IV. Committee Authority and Responsibilities

  1. Except where the Company is legally required by contract, bylaw or otherwise to provide third parties with the ability to nominate directors, the Committee shall identify and recommend to the Board nominees for election or re-election to the Board at the annual meeting of stockholders of the Company, or for appointment to fill any Board vacancy or newly created directorship, in accordance with the criteria developed by the Committee and approved by the Board, and the policies and principles set forth in the Company's Governance Principles and this Charter and including, among other things, high standards of personal and professional integrity. The Committee shall report to the Board periodically on the status of these efforts. The Committee shall review candidates for the Board recommended by stockholders and shall apply the same criteria, and shall follow substantially the same process in considering them, as it does in considering other candidates. After Board approval of a candidate recommended by the Committee, the invitation to join the Board shall be (subject, where applicable, to stockholder approval) extended by the Chairman of the Board and/or the Chief Executive Officer of the Company.

  2. The Committee shall develop for approval by the Board the appropriate criteria (including experience, qualifications, skills, attributes or diversity in light of the Company's current business and structure) required of Board members and shall review with the Board, on an annual basis, the current composition of the Board in light of such criteria and anticipated needs.

  3. The Committee shall review Company disclosures regarding the specific experience, qualifications, attributes or skills that led to the conclusion that each director and nominee should serve as a director.

  4. The Committee shall review periodically the size of the Board and recommend to the Board any appropriate changes.

  5. The Committee shall recommend to the Board directors to serve as members of each committee established by the Board (including the Committee), both annually and as needed to fill committee vacancies. In addition, the Committee shall recommend to the Board a member of each of the committees to serve as Chair of such committee.

  6. In the absence of an independent Chairman of the Board or as otherwise determined by the Board in the best interests of the Company, the Committee shall nominate a Lead Independent Director who shall be approved by a majority of the independent directors.

  7. The Committee shall develop and recommend to the Board a set of Governance Principles. The Committee shall, from time to time as it deems appropriate, but no less frequently than annually, review and reassess the adequacy of such Governance Principles and recommend any proposed changes to the Board for approval.

  8. The Committee shall review all executive officer requests to serve on the boards of entities (private or public) unaffiliated with the Company, and recommend to the Board whether or not to approve such requests. The Committee shall also review a director's proposed acceptance of a directorship on another public company board or an appointment to an audit committee of another public company board.

  9. The Committee shall develop the self-evaluation methodology to be used by the Board and its committees, initiate and oversee annually a self-evaluation by the Board and its committees of their performance and effectiveness, and report the findings of such evaluation back to the Board.

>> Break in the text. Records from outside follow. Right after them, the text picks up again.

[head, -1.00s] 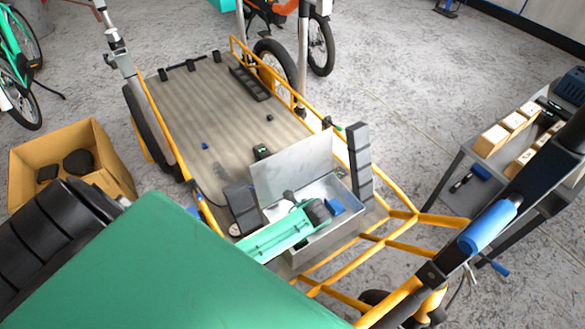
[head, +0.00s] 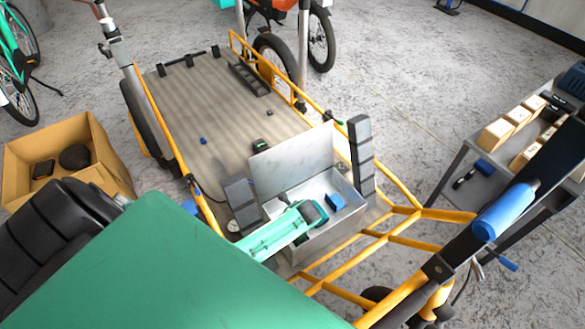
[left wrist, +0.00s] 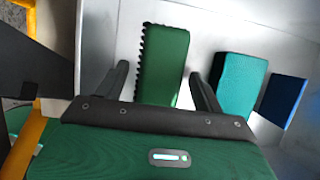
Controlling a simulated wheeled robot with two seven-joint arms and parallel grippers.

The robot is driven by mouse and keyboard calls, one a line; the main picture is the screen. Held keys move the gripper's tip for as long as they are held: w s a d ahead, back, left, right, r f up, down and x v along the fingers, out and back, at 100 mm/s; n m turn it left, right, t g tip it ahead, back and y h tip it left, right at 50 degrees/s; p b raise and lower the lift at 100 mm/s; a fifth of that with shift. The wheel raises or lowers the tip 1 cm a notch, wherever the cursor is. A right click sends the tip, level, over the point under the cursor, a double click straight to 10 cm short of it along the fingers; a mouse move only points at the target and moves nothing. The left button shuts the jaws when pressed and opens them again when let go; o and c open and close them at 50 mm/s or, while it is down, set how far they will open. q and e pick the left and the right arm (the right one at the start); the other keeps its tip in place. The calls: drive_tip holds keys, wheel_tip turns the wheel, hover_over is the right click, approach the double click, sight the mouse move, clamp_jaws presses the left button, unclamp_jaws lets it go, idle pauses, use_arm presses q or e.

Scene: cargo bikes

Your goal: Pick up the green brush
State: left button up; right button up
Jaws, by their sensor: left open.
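The green brush (left wrist: 164,65), a block with a row of dark bristles on its left edge, lies in the metal box (head: 350,230) on the cargo bike. My left gripper (left wrist: 160,85) is open, with one finger on each side of the brush's near part and a gap on the right side. In the head view my left gripper (head: 312,212) reaches down into the box and hides the brush. I cannot tell whether the fingers touch it. My right gripper is not in view.
A teal block (left wrist: 238,85) and a blue block (left wrist: 283,100) lie right of the brush. The box's raised lid (head: 292,160) stands behind. A cardboard box (head: 100,165) sits at left, a shelf with wooden blocks (head: 497,133) at right.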

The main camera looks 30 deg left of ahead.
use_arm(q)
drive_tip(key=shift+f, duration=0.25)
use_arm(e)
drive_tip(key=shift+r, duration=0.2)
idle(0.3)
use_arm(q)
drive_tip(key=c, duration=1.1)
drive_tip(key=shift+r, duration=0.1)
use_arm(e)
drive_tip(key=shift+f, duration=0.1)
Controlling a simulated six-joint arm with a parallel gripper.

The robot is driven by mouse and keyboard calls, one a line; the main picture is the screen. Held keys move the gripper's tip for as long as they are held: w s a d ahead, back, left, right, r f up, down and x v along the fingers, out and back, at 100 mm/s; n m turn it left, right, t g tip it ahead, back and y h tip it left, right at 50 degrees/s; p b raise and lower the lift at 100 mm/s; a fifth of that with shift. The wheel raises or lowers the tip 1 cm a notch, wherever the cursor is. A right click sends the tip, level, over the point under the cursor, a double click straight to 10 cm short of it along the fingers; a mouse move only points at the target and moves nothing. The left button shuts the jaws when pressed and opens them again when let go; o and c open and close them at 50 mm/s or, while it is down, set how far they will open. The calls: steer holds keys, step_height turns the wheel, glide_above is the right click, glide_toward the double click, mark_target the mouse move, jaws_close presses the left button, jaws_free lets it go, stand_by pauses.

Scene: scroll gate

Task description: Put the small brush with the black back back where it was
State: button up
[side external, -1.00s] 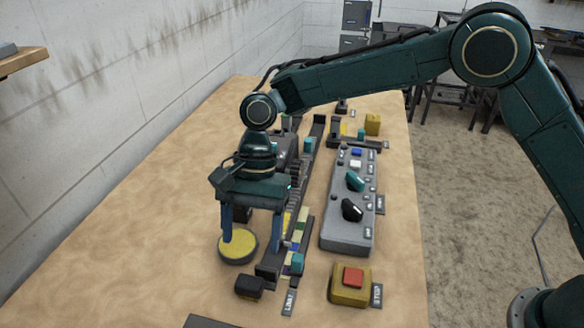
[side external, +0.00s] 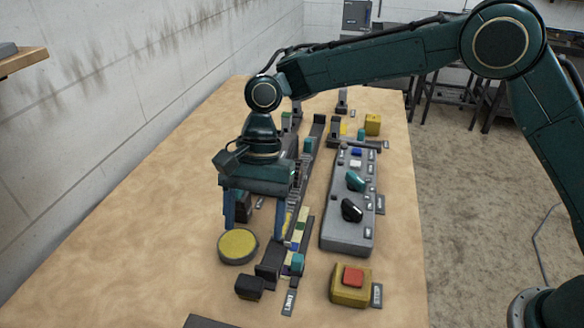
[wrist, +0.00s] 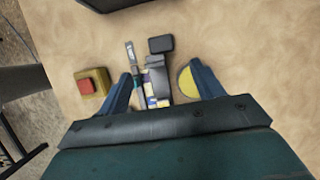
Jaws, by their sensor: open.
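My gripper (side external: 254,224) is open, pointing down above the near end of the dark rail assembly (side external: 268,274), with nothing held between its fingers. In the wrist view its fingers (wrist: 160,74) stand either side of that assembly. A small black-topped block (side external: 249,287) lies at the near end of the rail; it also shows in the wrist view (wrist: 161,44). I cannot tell for sure whether this is the brush, as no bristles show. A dark brownish object (side external: 243,207) is partly hidden behind the fingers.
A round yellow-topped pad (side external: 238,247) lies left of the rail, close to one finger. A grey control panel (side external: 346,235) with knobs and a yellow box with a red button (side external: 352,284) stand right. The table's left side is clear.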

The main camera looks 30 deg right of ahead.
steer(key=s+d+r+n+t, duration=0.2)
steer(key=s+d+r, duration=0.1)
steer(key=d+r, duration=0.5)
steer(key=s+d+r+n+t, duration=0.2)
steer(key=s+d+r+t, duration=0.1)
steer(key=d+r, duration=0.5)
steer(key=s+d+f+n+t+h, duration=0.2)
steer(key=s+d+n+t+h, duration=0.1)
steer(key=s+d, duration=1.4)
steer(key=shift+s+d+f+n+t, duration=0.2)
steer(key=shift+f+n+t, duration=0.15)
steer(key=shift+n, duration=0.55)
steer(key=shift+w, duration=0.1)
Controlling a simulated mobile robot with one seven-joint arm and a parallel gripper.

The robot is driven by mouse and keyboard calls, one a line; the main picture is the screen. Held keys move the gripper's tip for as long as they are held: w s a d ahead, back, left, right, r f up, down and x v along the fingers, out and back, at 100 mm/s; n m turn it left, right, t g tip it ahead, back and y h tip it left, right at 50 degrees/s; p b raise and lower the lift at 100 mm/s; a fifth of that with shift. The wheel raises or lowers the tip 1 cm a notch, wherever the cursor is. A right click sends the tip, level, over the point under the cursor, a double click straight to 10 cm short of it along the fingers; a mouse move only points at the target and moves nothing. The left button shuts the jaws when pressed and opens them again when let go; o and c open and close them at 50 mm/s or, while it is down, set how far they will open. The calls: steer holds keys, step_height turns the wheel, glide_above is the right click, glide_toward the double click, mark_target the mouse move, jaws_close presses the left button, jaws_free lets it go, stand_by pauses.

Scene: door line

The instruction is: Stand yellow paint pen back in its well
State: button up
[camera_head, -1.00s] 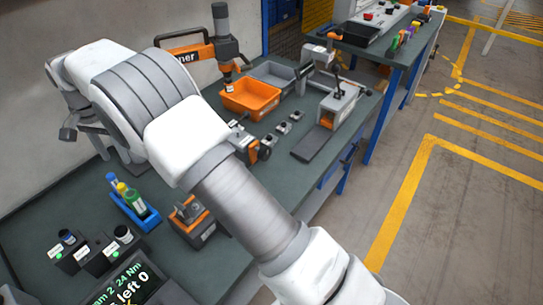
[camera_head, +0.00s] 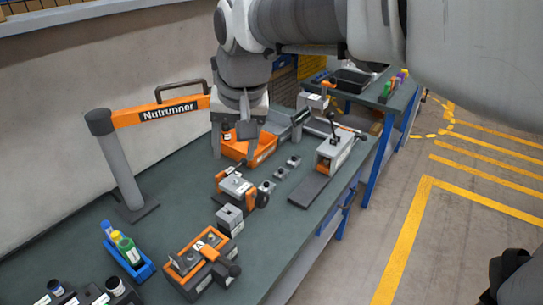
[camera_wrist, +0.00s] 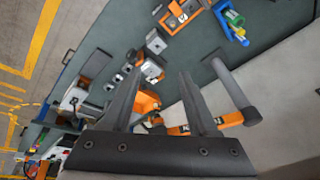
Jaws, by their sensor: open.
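A blue holder (camera_head: 136,267) at the lower left of the head view carries blue, yellow and green capped items, standing close together; the holder also shows at the top right of the wrist view (camera_wrist: 236,36). Small coloured pens (camera_head: 396,82) stand on the far table, too small to tell which well is which. My gripper (camera_head: 245,150) is open and empty, pointing down over the bench in front of the orange bin; its two spread fingers show in the wrist view (camera_wrist: 158,72).
An orange bin (camera_head: 262,154) stands behind my gripper. A nutrunner arm on a grey post (camera_head: 122,165) rises at the left. Clamp fixtures (camera_head: 203,265) and small blocks crowd the bench front. Floor with yellow lines (camera_head: 460,230) is open at the right.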

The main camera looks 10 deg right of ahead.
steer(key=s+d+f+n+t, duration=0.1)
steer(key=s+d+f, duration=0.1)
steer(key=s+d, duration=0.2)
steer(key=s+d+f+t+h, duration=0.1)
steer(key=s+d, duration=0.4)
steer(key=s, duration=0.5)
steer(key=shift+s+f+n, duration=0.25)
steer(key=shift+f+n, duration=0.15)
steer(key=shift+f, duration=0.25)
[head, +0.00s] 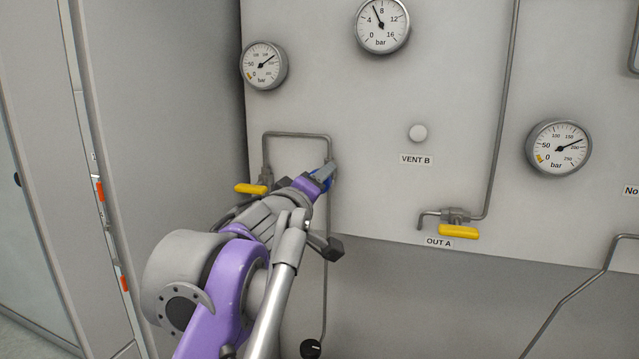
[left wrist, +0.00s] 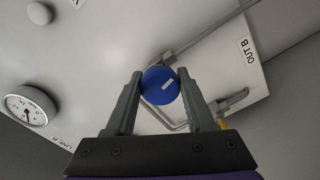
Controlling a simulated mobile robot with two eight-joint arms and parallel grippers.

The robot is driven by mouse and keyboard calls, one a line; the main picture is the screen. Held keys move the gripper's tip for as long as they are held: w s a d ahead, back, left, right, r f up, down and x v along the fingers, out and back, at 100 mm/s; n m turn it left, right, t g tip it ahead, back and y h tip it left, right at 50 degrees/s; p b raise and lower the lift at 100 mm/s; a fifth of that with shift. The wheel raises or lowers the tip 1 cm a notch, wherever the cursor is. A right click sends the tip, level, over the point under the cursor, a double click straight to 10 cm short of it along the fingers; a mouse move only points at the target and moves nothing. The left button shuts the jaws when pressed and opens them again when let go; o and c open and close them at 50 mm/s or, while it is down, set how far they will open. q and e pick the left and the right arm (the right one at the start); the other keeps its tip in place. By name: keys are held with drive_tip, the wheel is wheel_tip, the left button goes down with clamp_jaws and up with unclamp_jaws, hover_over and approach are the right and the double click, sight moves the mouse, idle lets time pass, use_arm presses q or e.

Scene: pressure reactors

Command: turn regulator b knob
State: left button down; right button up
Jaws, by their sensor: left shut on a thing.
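The blue regulator knob (left wrist: 160,85) has a white mark on its face and sits between my left gripper's fingers in the left wrist view. My left gripper (left wrist: 160,88) is shut on it, with one finger on each side. In the head view the left arm comes in from the lower left, and its gripper (head: 328,174) is at the panel. Only a bit of the blue knob (head: 322,174) shows there, mostly hidden by the gripper. The knob carries no readable label. My right gripper is not in view.
A yellow-handled valve (head: 251,188) is just left of my gripper. Gauges (head: 263,65), (head: 382,25) and another gauge (head: 559,147) are on the grey panel. The VENT B button (head: 418,133) and the yellow OUT A valve handle (head: 459,232) are to the right.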

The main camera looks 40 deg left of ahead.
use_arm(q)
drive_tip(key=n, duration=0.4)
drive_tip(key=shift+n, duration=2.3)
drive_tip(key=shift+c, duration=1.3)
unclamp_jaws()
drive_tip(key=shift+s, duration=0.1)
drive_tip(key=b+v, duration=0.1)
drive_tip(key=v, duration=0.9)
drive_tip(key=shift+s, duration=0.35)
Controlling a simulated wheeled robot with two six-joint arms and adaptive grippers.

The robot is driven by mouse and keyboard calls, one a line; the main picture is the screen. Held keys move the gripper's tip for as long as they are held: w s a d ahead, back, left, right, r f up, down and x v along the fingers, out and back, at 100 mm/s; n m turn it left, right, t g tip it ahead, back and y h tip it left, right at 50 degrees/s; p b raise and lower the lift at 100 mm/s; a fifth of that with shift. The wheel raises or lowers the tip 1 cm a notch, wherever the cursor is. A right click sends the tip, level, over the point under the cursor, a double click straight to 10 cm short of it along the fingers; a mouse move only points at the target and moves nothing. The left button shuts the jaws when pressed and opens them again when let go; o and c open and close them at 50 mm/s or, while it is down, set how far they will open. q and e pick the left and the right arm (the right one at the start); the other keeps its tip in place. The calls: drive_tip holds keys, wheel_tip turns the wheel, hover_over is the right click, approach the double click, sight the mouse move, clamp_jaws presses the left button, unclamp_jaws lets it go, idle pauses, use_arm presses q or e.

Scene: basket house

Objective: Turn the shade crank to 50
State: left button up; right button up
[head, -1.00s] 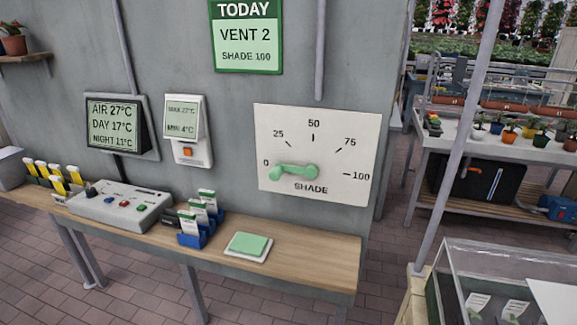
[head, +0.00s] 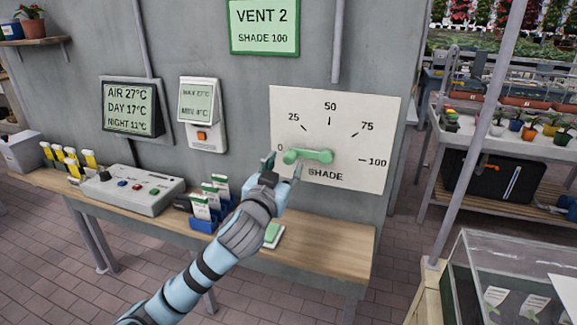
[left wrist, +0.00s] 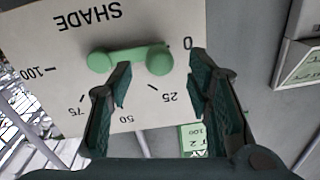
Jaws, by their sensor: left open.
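The green shade crank (head: 312,155) is on a white dial panel (head: 375,125) marked 0, 25, 50, 75 and 100. Its handle points left, towards 0. My left gripper (head: 281,166) is in front of the panel's left side, close to the handle end. In the left wrist view the panel appears upside down, and the crank (left wrist: 130,58) lies beyond the open fingers of my left gripper (left wrist: 160,85). The handle knob shows between the fingertips; I cannot tell whether they touch it. My right gripper is not in view.
A green sign (head: 264,27) reads VENT 2 and SHADE 100. Below the panel, a wooden bench (head: 330,240) holds a grey control box (head: 125,190), blue label holders (head: 203,222) and a green pad (head: 272,235). A grey post (head: 480,130) stands at right.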

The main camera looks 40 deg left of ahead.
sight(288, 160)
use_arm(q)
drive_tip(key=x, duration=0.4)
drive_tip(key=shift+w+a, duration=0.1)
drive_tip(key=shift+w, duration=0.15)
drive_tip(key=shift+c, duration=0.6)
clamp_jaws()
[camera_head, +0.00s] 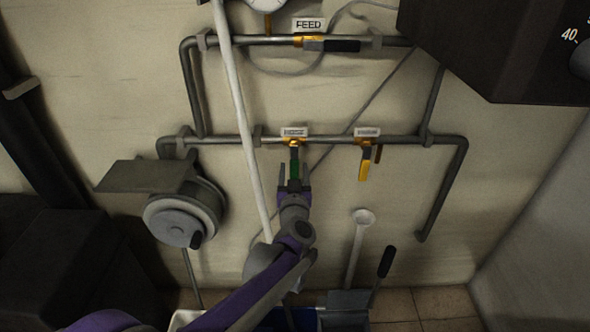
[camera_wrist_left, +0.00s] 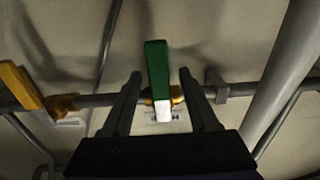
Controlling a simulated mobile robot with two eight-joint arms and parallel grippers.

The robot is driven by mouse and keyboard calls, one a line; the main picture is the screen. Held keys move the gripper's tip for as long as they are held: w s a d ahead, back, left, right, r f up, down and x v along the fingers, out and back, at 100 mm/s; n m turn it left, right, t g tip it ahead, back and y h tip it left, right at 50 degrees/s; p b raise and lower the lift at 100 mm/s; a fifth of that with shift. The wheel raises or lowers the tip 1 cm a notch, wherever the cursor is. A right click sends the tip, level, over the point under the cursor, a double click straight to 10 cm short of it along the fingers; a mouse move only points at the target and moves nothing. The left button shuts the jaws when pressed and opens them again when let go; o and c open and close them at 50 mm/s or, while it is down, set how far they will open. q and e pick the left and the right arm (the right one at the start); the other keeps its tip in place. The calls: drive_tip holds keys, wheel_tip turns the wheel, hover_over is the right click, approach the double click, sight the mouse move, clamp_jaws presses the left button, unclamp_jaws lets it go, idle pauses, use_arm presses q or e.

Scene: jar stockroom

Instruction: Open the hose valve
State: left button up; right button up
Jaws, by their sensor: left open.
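A valve with a green handle (camera_head: 295,168) hangs on the lower horizontal pipe, its handle pointing down, across the pipe. The small label (camera_head: 294,132) above it is too blurred to read for sure. My left gripper (camera_head: 296,178) is open, with its fingers on either side of the green handle. In the left wrist view the green handle (camera_wrist_left: 157,65) stands between the two fingers (camera_wrist_left: 160,78), with a gap on each side. A yellow-handled valve (camera_head: 365,163) hangs to the right, also pointing down. My right gripper is not in view.
A FEED valve (camera_head: 330,45) with a black handle lies along the upper pipe. A white pole (camera_head: 238,110) slants close left of the green valve. A hose reel (camera_head: 185,215) is at left. A dark box (camera_head: 490,45) juts out upper right.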

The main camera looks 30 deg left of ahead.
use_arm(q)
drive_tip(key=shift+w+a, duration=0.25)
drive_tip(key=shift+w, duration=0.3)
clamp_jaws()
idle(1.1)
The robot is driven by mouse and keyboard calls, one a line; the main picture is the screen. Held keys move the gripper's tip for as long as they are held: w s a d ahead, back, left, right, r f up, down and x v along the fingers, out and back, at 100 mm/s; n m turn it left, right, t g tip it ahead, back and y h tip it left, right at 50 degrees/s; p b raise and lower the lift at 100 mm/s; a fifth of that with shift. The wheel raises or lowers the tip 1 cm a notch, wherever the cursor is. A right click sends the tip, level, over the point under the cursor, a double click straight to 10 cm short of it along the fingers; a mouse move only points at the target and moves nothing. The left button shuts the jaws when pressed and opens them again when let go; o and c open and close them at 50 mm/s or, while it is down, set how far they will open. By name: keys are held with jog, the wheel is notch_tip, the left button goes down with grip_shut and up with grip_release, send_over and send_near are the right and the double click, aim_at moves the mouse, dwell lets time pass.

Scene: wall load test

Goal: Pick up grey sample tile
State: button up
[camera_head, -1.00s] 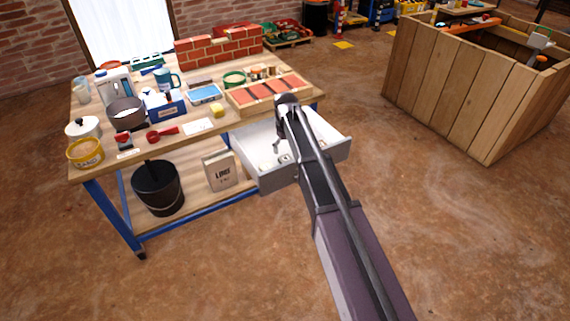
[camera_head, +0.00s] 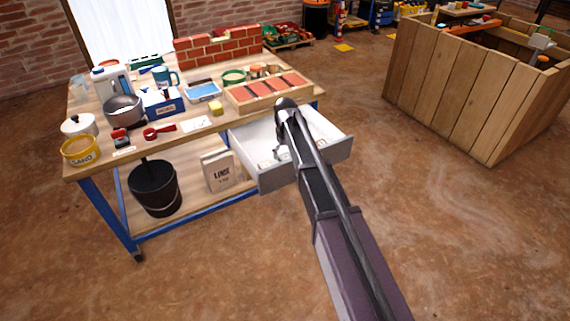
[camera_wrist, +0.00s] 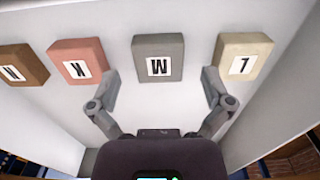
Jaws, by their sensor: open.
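The grey sample tile (camera_wrist: 158,52) lies in the white drawer (camera_wrist: 130,105) in the wrist view and bears a white label with a dark letter. My gripper (camera_wrist: 160,80) is open, with one finger on each side of the space in front of the grey tile. The left fingertip is near the pink tile (camera_wrist: 78,61) and the right one near the cream tile (camera_wrist: 242,57). A brown tile (camera_wrist: 22,65) lies farther left. In the head view the open drawer (camera_head: 330,150) shows under the bench, and my arm hides much of its inside, including the grey tile.
The drawer walls enclose the tiles on the sides. The workbench (camera_head: 190,125) above carries a brick wall piece (camera_head: 218,46), a tray of red bricks (camera_head: 268,92), a bowl (camera_head: 124,109) and a sand tub (camera_head: 80,151). A wooden crate (camera_head: 450,90) stands right, with bare floor between.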

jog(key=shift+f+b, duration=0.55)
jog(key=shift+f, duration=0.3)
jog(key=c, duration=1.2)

  10. The Committee shall (i) review the Board's leadership structure in light of the specific characteristics and circumstances of the Company and recommend any changes to the Board for approval, and (ii) review Company disclosures relating to Board leadership structure.

  11. The Committee shall review the appropriateness of continued service on the Board of a member whose term is expiring, who has reached retirement age, or whose circumstances, including business or professional affiliations or responsibilities, have changed.

  12. The Committee shall develop and oversee the orientation process for newly elected members of the Board and assist the Board in its implementation.

  13. The Committee shall regularly assess the adequacy of and need for additional continuing director education programs. The Company shall pay expenses relating to continuing director education in accordance with guidelines established by the Board.

  14. The Committee shall evaluate and recommend the processes and practices through which the Board shall conduct its business, including (i) the structure, charter, leadership and membership of committees of the Board, and (ii) committee member qualifications, appointment and removal.

  15. The Committee shall advise the Board periodically with respect to significant developments in the law and practice of corporate governance as well as the Company's compliance with the Company's Governance Principles and applicable laws and regulations, and make such recommendations to the Board on all matters of corporate governance and on any corrective action to be taken, in each case as the Committee may deem appropriate.

  16. The Committee shall annually review and make recommendations to the Board with respect to the compensation of the Company's non-executive Board members, including equity-based compensation.

  17. With respect to any compensation consultant who has been engaged by the Committee to provide advice on the amount or form of non-executive director compensation, (i) review and pre-approve any other engagement of such consultant by the Company, (ii) review at least annually the nature of any other services provided by such consultant to the Company or management, as well as all related remuneration, and (iii) evaluate at least annually whether the work of any such consultant has raised any conflict of interest in accordance with Item 407(e)(3)(iv) of Regulation S-K, and review any related disclosure required to be provided in the Company's annual proxy statement.

  18. Prior to receiving advice and then no less frequently than annually, assess the independence of compensation consultants engaged by the Committee, taking into consideration all relevant factors the Committee deems appropriate to such consultant's independence, including factors specified in the listing standards of the New York Stock Exchange.

  19. The Committee shall monitor compliance of directors with the Company's program of required stock ownership.

  20. The Committee shall perform any other duties or responsibilities delegated to the Committee by the Board from time to time.

V. Nominating and Governance Committee Funding

    As determined by the Committee, and without further action by the Board, the Company shall provide for appropriate funding for payment of compensation to outside legal counsel or any other advisors employed by the Committee and ordinary administrative expenses of the Committee that are necessary or appropriate in carrying out its duties.